Security Leaders: Data Loss Prevention Cannot Stop Insider Threat
The study shows employees take more risks with data than employers think.
New research from Minneapolis-based Code42 underscores the major data security threat posed by employee actions; and disputes the notion that personnel are an effective frontline of defense against data breaches.
The data loss protection provider in its 2019 “Global Data Exposure Report” found insider threats – caused by current and departing employees – expose companies to breaches and put corporate data at risk. The research also questioned whether organizations fund and deploy the correct data security solutions to stop insider threats and asserted legacy data loss prevention solutions fall short in getting the job done.
Code42 maintained 79% of information security leaders believe employees are an effective frontline of defense against data breaches. However, this year’s report disagreed with that idea.
Recognizing employees as the power behind any organization, companies increasingly implement strategies for collaboration to make information sharing easier than ever. Some organizations, Code42 suggested, have not put in appropriate detection and response data security controls, and instead simply trust employees to keep data safe.
However, the study showed employees take more risks with data than employers think, which leaves organizations open to insider threats.
Key findings:
- Rather than sticking to company-provided file sharing and collaboration tools, 31% business decision-makers also use social media platforms, such as Twitter, Facebook or LinkedIn, 37% use WhatsApp and 43% use personal email to send files and collaborate with colleagues.
- Seventy-eight percent of chief security officers and 65% of CEOs admit to clicking on a link they should not have, showing that no level of employee is immune to lapses in judgement.
- These types of risk-based actions are why employees caused half of the data breaches companies admitted to experiencing in the previous 18 months, according to both information security leaders and business decision-makers (50% and 53% respectively).
“Organizations are overlooking the most harmful data security threat: their own employees. While security leaders likely are aware of the problem, they may not grasp the sheer magnitude of it. And most have fallen behind in effectively detecting and responding to insider threats,” Joe Payne, Code42 president and CEO, said. “The brutal truth is employees take data. Companies that do not have or underinvest in an insider threat program or rely on legacy data loss prevention solutions, are feeling the pain and winding up in headlines. Security leaders must find a better way to protect sensitive company data and address threats coming from within their own walls.”
Another aspect of the data threat posed comes from departing employees.

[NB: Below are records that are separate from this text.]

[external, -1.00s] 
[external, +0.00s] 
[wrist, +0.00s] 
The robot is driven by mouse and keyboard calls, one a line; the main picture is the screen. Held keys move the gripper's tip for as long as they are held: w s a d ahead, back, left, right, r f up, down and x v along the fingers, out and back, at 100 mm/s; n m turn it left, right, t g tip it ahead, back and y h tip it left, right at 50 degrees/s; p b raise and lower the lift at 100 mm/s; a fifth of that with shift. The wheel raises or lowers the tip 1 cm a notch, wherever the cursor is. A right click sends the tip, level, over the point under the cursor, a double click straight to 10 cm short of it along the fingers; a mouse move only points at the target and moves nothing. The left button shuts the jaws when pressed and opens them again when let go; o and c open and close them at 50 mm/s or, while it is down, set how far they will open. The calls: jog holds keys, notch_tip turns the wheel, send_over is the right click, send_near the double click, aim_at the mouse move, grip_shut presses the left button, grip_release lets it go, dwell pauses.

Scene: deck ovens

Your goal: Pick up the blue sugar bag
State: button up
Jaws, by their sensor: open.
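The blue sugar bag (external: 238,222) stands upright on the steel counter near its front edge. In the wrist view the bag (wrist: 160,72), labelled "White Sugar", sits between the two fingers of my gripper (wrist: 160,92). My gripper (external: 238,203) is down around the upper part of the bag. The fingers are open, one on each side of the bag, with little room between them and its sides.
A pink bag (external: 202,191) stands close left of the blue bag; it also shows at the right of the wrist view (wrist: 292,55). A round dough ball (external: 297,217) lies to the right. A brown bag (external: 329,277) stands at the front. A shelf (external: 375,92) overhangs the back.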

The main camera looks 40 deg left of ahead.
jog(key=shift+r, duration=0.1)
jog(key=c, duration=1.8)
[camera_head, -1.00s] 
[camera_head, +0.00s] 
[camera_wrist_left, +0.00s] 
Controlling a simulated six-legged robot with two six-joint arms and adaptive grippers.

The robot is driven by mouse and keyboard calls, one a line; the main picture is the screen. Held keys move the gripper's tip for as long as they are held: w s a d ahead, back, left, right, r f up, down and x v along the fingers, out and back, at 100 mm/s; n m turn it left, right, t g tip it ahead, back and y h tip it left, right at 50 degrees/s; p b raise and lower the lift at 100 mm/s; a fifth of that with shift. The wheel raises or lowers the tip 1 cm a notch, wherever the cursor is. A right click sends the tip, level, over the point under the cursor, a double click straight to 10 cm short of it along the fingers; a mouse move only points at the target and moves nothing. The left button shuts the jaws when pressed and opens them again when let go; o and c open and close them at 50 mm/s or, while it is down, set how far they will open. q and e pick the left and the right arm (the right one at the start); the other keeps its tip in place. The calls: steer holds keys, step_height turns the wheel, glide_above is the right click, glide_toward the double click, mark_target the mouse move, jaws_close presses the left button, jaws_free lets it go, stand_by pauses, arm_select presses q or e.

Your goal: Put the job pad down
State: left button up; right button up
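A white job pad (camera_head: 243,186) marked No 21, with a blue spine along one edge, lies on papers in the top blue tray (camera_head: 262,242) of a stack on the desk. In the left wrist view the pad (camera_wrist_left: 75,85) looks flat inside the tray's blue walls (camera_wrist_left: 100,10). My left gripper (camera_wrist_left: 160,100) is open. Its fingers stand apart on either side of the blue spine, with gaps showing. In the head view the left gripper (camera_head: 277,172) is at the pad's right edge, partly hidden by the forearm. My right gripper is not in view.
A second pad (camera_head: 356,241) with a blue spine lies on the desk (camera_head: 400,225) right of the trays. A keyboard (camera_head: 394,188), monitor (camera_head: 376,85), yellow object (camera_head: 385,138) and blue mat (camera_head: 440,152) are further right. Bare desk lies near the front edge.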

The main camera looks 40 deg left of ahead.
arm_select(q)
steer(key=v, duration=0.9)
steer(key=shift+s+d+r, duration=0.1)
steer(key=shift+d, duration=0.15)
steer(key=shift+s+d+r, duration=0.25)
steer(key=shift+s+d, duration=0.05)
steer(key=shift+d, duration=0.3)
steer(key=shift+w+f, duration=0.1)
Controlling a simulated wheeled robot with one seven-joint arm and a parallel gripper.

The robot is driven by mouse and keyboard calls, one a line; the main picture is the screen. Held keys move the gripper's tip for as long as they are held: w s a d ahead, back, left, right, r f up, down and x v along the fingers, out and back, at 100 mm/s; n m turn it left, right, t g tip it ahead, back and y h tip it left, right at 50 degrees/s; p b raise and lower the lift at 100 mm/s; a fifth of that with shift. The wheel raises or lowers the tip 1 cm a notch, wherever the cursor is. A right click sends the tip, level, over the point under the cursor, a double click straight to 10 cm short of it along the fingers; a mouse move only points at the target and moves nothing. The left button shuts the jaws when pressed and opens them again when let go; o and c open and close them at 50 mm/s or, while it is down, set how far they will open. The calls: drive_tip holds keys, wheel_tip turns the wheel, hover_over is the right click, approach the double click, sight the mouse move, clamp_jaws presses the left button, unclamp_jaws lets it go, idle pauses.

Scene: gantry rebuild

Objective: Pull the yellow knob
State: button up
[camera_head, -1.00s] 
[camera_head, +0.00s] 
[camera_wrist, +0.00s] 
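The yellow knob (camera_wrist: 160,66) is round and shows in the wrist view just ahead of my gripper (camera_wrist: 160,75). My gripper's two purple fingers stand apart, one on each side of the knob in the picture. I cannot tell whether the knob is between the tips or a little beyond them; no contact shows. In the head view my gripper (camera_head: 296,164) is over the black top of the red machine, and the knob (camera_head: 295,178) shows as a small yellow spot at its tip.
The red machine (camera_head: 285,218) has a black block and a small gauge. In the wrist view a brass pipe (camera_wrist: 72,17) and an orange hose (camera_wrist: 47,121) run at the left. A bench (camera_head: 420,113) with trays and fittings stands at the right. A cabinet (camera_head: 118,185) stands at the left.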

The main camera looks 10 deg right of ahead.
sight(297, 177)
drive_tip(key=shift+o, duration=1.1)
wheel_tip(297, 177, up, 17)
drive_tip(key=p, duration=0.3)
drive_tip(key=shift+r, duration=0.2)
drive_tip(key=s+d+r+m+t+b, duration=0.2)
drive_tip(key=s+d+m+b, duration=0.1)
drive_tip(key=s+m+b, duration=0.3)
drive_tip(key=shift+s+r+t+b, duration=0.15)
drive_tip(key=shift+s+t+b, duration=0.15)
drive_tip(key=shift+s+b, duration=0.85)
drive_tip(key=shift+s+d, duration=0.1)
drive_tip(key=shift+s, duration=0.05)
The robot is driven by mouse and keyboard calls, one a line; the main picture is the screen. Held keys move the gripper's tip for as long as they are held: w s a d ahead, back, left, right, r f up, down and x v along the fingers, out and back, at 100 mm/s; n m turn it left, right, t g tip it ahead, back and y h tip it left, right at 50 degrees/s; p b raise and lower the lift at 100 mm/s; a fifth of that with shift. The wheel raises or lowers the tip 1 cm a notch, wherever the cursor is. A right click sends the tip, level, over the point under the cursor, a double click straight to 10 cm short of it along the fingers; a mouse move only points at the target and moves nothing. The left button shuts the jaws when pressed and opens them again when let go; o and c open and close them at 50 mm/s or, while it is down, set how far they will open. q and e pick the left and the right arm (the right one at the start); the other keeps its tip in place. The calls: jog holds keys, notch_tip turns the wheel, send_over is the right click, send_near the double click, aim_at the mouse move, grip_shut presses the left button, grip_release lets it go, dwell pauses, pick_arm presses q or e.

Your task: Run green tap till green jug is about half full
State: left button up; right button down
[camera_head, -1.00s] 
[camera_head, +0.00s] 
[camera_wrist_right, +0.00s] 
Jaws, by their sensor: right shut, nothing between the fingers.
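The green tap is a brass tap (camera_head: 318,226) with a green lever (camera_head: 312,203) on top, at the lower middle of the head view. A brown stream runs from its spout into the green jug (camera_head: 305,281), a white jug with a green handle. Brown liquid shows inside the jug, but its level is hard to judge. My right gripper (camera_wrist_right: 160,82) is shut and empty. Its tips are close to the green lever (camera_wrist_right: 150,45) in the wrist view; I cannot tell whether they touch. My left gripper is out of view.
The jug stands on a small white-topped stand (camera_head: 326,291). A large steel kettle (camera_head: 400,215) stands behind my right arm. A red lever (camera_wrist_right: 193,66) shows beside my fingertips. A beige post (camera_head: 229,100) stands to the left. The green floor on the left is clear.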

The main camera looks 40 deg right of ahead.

The report noted while people generally leave their jobs on a positive note, chances are they are taking more than just memories when they leave; they also pocket proprietary data – negatively impacting their former colleagues.
Equally concerning as departing employees are incoming employees bringing data from their prior organizations. The study found 63% of survey respondents admit to bringing data from past employers to their new jobs; and most employees today feel entitled to personal ownership over their work. In fact, a large majority of information security leaders (72%) agreed, “It’s not just corporate data, it’s my work – and my ideas.”
The Code42 study acknowledged Information security leaders know their data is at risk. While traditional prevention solutions are widespread, these solutions are not proving effective in protecting valuable data, such as customer lists and source code, from insider threats.
The “Global Data Exposure Report” showed 69% of organizations said they were breached due to an insider threat and confirmed they had a prevention solution in place at the time of the breach; and 78% of information security leaders, including those with traditional data loss prevention, believed prevention strategies and solutions are not enough to stop insider threat.
In line with these findings, a commissioned 2019 study, conducted by Forrester Consulting on behalf of Code42, found 81% of survey respondents needed a better way to protect sensitive data without slowing down innovation. Furthermore, 48% of them also deemed it a critical priority in the next year to better protect sensitive company and customer data.
“We’re seeing companies empower their employees without the proper security programs in place, leaving companies in a heightened state of risk,” Jadee Hanson, chief information security officer and vice president of information systems of Code42, said. “In addition to enforcing awareness trainings, implementing data loss protection technologies and adding data protection measures to on- and off-boarding processes, organizations should not delay in launching transparent, cross-functional insider threat programs. Insider threats are real. Failing to act will only result in increasingly catastrophic data loss and breaches.”
The report’s research, conducted via online response during May 2019 by U.K.-based Sapio, included more than 1,000 Information security leaders from the U.S., U.K., Germany, Austria and Switzerland. Twenty-one percent of the information security audience represented the C-suite, including chief information security officers, chief security officers, chief information officers and chief technology officers.